┌─ Dataset section
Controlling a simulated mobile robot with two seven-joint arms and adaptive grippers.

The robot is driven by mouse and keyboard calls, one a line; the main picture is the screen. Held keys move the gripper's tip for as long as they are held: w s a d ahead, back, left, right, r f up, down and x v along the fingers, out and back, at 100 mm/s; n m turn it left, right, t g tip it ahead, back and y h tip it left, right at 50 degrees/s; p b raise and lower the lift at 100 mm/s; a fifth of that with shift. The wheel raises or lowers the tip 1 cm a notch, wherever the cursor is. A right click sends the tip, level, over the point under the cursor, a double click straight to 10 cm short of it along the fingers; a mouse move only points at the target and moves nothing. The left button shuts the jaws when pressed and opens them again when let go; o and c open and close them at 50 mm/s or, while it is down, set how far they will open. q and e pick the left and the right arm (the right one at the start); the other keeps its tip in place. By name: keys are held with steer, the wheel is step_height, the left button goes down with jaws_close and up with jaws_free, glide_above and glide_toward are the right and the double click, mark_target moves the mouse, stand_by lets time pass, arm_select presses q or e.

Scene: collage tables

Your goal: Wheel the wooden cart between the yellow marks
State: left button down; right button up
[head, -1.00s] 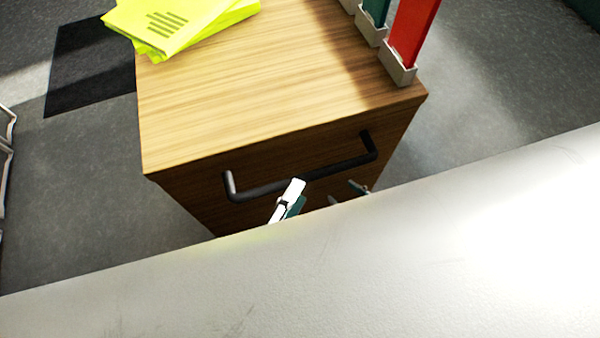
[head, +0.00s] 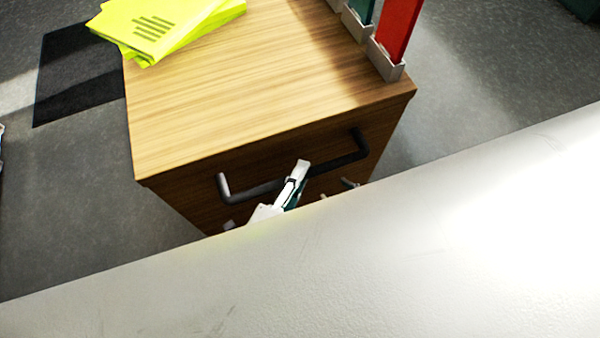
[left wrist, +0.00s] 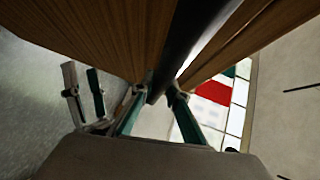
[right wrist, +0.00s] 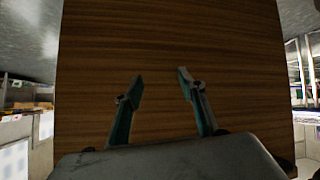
└─
§ **Requirement**: Without any pictures, write out the lines running from the one containing "[head, -1.00s]" through the end of the listing above, both included, exactly as given.

§ **Completed exercise**:
[head, -1.00s] 
[head, +0.00s] 
[left wrist, +0.00s] 
[right wrist, +0.00s] 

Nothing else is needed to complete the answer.